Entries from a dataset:
==================================================
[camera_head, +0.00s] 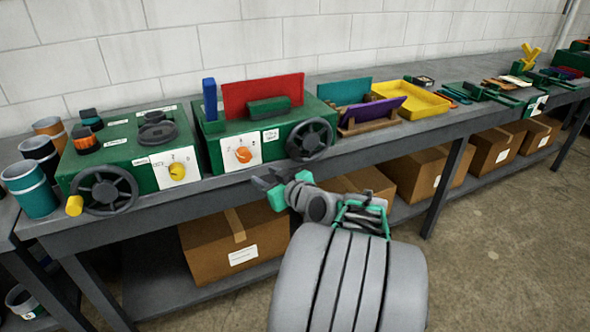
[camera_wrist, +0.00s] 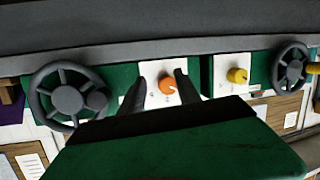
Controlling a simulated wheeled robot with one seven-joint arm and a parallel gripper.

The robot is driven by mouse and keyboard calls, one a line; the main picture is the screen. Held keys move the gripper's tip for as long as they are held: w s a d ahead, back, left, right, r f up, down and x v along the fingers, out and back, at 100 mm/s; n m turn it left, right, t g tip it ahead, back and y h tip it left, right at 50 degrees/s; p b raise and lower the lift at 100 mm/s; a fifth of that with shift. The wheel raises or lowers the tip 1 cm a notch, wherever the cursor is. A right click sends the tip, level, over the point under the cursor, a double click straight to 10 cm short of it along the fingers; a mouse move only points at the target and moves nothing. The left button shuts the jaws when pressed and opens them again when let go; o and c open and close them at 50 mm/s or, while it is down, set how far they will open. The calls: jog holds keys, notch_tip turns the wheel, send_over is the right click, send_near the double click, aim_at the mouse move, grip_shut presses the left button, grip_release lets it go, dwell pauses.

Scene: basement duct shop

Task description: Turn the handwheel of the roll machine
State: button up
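Two green machines stand side by side on the bench, and I cannot tell for sure which is the roll machine. The left green machine (camera_head: 115,150) has dark round parts on top, a yellow knob (camera_head: 177,171) and a dark spoked handwheel (camera_head: 104,190) with a yellow handle. The right green machine (camera_head: 228,138) carries a red sheet, an orange knob (camera_head: 243,154) and a dark handwheel (camera_head: 310,140). My gripper (camera_head: 263,178) is open and empty in front of the right machine, below and left of its handwheel. In the wrist view its dark fingers stand apart near the orange knob (camera_wrist: 168,85).
The grey bench (camera_head: 420,132) runs along a white block wall. Cups (camera_head: 30,190) stand at the far left. A yellow tray (camera_head: 412,97) and a purple sheet lie right of the machines. Cardboard boxes (camera_head: 235,245) fill the lower shelf. The floor at right is clear.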

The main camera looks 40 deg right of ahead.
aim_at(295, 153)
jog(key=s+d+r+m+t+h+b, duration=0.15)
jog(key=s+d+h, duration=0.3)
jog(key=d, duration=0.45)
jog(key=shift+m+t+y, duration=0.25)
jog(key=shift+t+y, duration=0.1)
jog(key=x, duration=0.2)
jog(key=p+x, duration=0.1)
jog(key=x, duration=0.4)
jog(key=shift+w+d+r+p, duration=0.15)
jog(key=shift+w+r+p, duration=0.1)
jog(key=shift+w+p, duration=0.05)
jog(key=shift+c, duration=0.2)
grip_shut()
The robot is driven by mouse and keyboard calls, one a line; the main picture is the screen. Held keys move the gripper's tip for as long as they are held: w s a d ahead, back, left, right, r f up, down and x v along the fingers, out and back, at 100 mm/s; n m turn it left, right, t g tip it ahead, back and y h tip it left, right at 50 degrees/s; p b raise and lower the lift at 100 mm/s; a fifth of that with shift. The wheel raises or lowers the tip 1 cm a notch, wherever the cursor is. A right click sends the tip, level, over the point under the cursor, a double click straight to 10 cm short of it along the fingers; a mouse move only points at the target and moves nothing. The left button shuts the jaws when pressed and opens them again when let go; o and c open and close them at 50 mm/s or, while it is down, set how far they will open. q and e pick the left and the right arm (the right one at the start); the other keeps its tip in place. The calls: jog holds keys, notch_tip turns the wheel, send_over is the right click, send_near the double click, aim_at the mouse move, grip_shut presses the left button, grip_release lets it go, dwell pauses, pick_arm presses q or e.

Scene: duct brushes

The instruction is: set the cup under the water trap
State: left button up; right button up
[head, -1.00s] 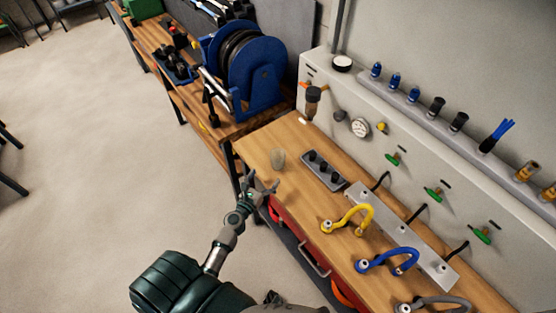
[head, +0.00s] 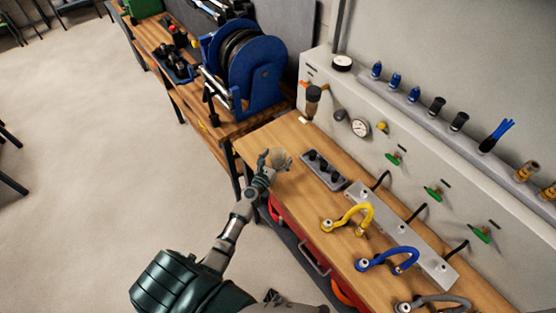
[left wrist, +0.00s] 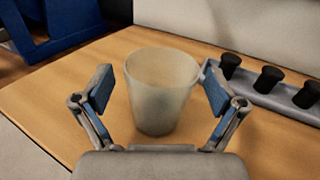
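A translucent pale cup (head: 280,159) stands upright near the left end of the wooden bench. In the left wrist view the cup (left wrist: 160,90) stands between the two fingers of my left gripper (left wrist: 160,92). The fingers are spread, with a visible gap on the left side; on the right the fingertip is close to the cup's rim and I cannot tell if it touches. In the head view my left gripper (head: 274,158) is at the cup. The water trap (head: 312,100), a dark bowl under an orange fitting, hangs on the grey panel behind the cup. My right gripper is not in view.
A grey tray with black knobs (head: 325,170) lies right of the cup. A pressure gauge (head: 360,128) sits on the panel. Bare wood lies between cup and panel.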

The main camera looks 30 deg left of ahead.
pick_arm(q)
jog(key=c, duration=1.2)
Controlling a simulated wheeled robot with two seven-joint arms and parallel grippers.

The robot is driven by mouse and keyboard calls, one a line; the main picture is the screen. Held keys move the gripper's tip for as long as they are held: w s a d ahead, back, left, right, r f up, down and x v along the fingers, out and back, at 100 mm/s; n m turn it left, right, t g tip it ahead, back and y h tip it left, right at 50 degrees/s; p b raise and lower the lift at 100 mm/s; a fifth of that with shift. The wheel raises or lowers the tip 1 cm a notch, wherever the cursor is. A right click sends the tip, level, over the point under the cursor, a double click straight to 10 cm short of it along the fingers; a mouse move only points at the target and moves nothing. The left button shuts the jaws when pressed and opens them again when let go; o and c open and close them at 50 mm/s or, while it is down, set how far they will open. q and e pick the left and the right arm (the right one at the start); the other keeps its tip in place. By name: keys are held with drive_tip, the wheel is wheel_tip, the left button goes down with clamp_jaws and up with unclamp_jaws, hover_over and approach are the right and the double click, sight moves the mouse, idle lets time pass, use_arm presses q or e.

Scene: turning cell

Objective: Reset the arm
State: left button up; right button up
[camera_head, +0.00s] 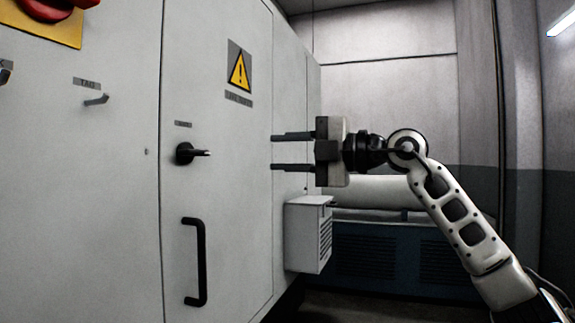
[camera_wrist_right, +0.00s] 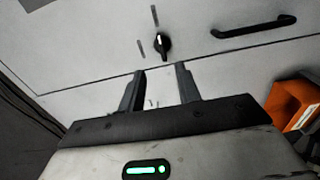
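My right gripper (camera_head: 275,152) is open and empty in the head view. Its two black fingers point left toward the white cabinet door (camera_head: 220,190), one above the other. The black rotary knob (camera_head: 186,153) on the door is to the left of the fingertips, with a gap between. In the right wrist view the open fingers (camera_wrist_right: 160,82) show with nothing between them, and the knob (camera_wrist_right: 161,45) lies just beyond them. My left gripper is not in view.
A black bar handle (camera_head: 200,262) is on the door below the knob. A yellow warning sign (camera_head: 239,68) is above. A small white box (camera_head: 305,238) juts from the cabinet under my right gripper. A red switch (camera_head: 50,8) is at top left.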

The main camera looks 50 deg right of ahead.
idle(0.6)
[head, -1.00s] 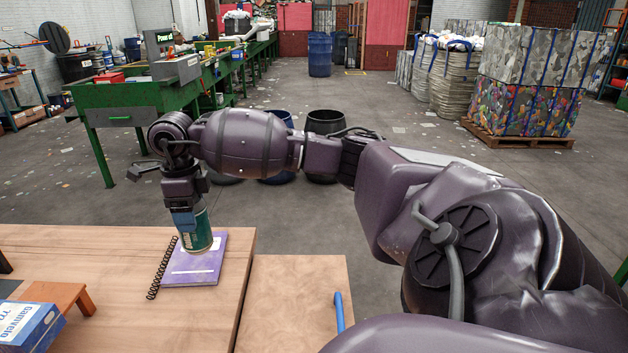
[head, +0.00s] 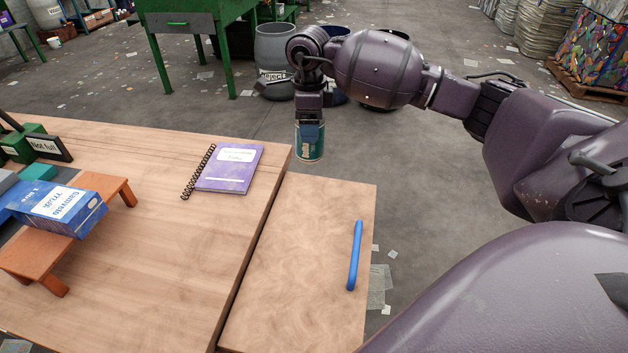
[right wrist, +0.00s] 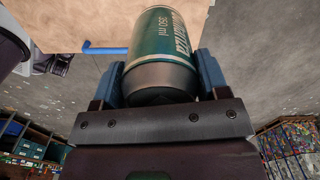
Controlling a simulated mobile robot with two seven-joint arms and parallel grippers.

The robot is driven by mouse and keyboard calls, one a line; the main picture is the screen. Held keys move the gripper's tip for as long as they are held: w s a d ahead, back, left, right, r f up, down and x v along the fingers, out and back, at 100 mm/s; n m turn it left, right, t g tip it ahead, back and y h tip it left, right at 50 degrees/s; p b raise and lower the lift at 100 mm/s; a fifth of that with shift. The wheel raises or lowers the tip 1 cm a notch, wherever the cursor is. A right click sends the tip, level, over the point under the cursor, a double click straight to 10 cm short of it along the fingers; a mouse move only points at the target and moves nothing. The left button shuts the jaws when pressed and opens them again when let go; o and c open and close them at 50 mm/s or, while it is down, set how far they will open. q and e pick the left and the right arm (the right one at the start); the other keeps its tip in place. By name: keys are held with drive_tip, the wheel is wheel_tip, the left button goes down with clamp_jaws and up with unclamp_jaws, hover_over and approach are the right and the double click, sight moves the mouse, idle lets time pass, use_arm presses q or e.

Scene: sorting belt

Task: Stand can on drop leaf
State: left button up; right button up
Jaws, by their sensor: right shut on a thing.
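My right gripper (head: 310,128) is shut on a green can (head: 309,150), which hangs upright. In the head view the can appears at the far end of the drop leaf (head: 300,240), by the corner of the main table; its lower end shows clear of the wood. In the right wrist view the can (right wrist: 161,55) sits between the two blue fingers (right wrist: 161,78), with white lettering on its side. The drop leaf is a pale wooden flap, level beside the table. My left gripper is not in view.
A blue bar-shaped thing (head: 354,255) lies on the leaf's right side. A purple spiral notebook (head: 229,168) lies on the table (head: 150,250). At the left, a blue box (head: 58,208) rests on a small wooden stand (head: 120,190). The leaf's middle is clear.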

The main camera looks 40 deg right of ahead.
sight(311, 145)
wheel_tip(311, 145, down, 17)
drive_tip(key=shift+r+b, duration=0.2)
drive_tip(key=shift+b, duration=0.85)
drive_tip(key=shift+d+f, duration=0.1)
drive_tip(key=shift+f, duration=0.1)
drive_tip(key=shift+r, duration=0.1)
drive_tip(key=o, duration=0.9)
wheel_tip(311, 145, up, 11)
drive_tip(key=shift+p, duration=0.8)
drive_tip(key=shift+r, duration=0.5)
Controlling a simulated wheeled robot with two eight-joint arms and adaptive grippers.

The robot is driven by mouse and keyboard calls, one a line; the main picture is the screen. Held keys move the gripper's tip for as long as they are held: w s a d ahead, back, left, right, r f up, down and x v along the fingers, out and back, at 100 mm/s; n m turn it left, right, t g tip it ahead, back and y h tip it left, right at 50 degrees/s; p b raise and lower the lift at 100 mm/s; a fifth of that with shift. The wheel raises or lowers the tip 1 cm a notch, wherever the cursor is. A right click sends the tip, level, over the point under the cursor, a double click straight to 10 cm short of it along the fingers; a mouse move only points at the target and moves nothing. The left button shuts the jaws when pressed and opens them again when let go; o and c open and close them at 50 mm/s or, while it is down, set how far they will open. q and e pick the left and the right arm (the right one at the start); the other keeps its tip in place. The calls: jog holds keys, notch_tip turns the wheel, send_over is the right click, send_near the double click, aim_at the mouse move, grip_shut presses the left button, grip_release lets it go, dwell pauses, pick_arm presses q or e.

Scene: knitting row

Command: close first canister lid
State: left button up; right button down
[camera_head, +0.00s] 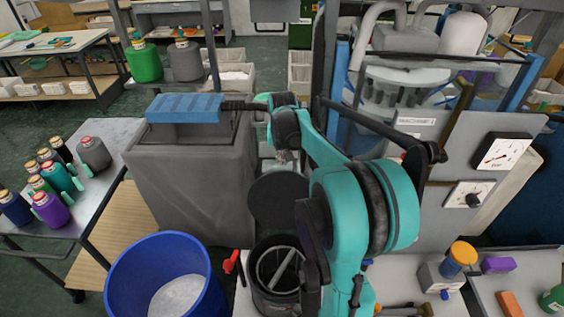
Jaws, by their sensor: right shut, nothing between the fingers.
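The canister (262,291) is a dark, round, open-topped container at the bottom centre, with a pale rod-like shape inside it. Its dark round lid (276,201) stands raised behind it, apart from the rim. The teal right arm comes up from the bottom and bends over to the lid's far side. My right gripper (285,158) points down just above and behind the lid's upper edge, shut and empty. I cannot tell whether it touches the lid. The canister's right side is hidden by my arm. My left gripper is not in view.
A blue bucket (118,282) stands left of the canister, with a red handle (231,262) between them. A grey covered bin (190,190) stands behind. A machine panel (425,190) rises at the right. Spools of yarn (52,212) sit on the left table.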

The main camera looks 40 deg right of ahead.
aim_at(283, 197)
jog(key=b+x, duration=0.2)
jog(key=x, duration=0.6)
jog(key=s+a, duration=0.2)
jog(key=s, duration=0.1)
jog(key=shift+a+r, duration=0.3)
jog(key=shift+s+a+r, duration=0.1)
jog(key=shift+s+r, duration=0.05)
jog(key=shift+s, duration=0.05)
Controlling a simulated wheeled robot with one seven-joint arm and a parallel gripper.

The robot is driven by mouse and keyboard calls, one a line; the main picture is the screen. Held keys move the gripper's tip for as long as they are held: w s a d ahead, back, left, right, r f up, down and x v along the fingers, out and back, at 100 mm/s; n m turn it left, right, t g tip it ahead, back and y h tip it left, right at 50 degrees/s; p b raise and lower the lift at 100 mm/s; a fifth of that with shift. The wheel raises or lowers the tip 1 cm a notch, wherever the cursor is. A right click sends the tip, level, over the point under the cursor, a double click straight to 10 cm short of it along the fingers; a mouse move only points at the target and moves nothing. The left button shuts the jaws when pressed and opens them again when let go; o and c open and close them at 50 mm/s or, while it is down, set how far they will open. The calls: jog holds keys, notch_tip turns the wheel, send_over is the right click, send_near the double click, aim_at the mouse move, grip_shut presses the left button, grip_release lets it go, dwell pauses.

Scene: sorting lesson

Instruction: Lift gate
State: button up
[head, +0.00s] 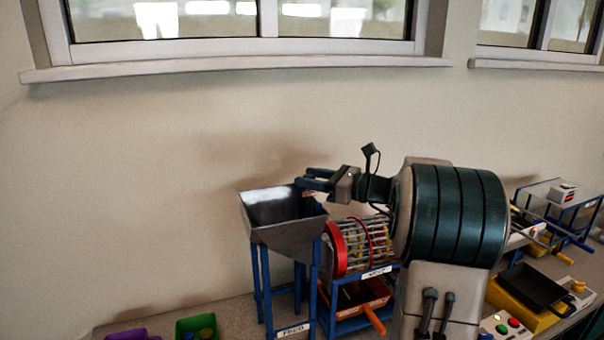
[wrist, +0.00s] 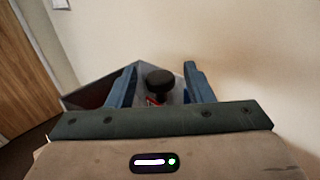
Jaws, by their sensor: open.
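A grey metal hopper (head: 285,236) stands on blue legs on the counter, and its rim also shows in the wrist view (wrist: 83,97). My gripper (head: 303,180) is over the hopper's right rim, fingers pointing left. In the wrist view my gripper (wrist: 160,72) is open, with a finger on each side of a black round knob (wrist: 160,80). Gaps show between the knob and both fingers. A small red part (wrist: 155,100) shows just below the knob. I cannot make out the gate plate itself; my gripper and the hopper wall hide that area.
A barrel-like drum with a red ring (head: 337,250) stands right of the hopper, under my arm. A green bin (head: 197,327) and a purple bin (head: 132,334) are at lower left. A black tray (head: 537,287) lies at right. The wall is close behind.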

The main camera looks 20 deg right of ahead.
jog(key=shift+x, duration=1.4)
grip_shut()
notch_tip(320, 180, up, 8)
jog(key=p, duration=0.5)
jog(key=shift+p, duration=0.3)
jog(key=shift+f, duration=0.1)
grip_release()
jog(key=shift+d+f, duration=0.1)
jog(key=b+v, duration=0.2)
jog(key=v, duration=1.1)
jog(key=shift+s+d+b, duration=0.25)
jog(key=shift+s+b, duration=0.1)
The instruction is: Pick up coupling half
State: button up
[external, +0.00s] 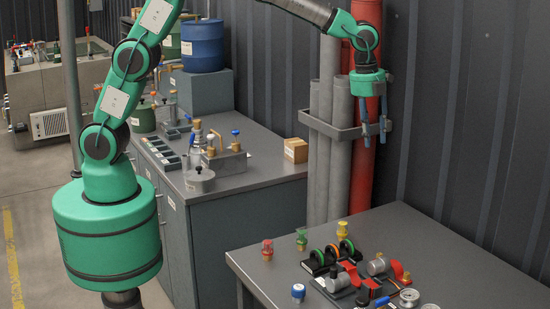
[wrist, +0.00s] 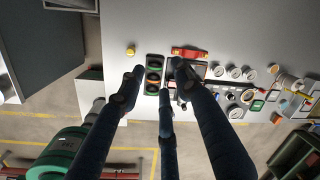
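No part is clearly recognisable as the coupling half. A black rack with green- and orange-edged discs (external: 331,255) stands on the right-hand table, and it shows in the wrist view (wrist: 154,74). Beside it are grey cylinders (external: 337,282) and red parts (external: 352,272) on a dark base; which of these is a coupling half I cannot tell. My gripper (external: 375,135) hangs fingers-down, high above the table's far side, in front of the red pipe. Its dark fingers (wrist: 160,85) are spread and empty. They hide part of the table in the wrist view.
Red (external: 267,250), green (external: 302,239), yellow (external: 342,231) and blue (external: 298,293) capped fittings stand around the parts. Gauges (external: 409,297) lie at the front. Grey pipes (external: 328,150) and a red pipe (external: 362,170) rise behind. The table's right side (external: 475,260) is clear.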

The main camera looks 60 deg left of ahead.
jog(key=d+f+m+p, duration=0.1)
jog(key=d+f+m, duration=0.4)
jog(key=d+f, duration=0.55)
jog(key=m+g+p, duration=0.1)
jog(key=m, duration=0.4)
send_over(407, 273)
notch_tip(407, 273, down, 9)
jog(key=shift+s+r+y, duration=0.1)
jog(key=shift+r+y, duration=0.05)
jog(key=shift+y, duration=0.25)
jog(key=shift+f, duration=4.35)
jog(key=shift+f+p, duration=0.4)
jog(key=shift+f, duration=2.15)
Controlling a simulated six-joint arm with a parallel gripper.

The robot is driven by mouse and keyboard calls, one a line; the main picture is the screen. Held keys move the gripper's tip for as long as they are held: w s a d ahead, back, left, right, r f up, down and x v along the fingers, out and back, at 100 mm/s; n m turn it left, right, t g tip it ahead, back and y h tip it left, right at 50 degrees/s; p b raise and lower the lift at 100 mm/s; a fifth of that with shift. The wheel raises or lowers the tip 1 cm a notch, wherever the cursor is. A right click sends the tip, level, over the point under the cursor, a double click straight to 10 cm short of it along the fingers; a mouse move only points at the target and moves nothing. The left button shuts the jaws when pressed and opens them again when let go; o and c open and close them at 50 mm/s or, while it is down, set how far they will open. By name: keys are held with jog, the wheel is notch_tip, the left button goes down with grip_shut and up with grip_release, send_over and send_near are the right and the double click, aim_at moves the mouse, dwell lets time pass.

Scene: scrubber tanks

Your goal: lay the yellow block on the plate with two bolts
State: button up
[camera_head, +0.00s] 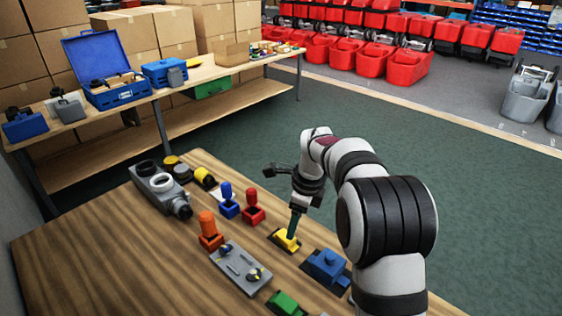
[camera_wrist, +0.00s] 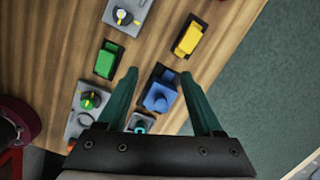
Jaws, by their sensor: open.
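The yellow block (camera_head: 287,243) lies on a dark base near the far edge of the wooden table. In the wrist view the yellow block (camera_wrist: 188,38) is ahead of my fingertips and to the right, not between them. My gripper (camera_head: 292,234) points down and overlaps the block in the head view; its height is hard to judge. In the wrist view my gripper (camera_wrist: 159,77) is open and empty, fingers spread. A grey plate (camera_head: 234,266) with small raised parts and a knob lies left of the block; it shows partly in the wrist view (camera_wrist: 112,13). I cannot make out two bolts.
A blue block (camera_head: 326,266) sits on a dark base right of the yellow one, and a green block (camera_head: 285,303) lies nearer. Orange (camera_head: 208,230), blue (camera_head: 228,203) and red (camera_head: 252,208) upright pieces stand left. A grey housing (camera_head: 160,189) stands farther left.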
==================================================
> [Requirements] Each line holding the word "joint" counts once; report the total and nothing else.

> [Result for this exercise] 6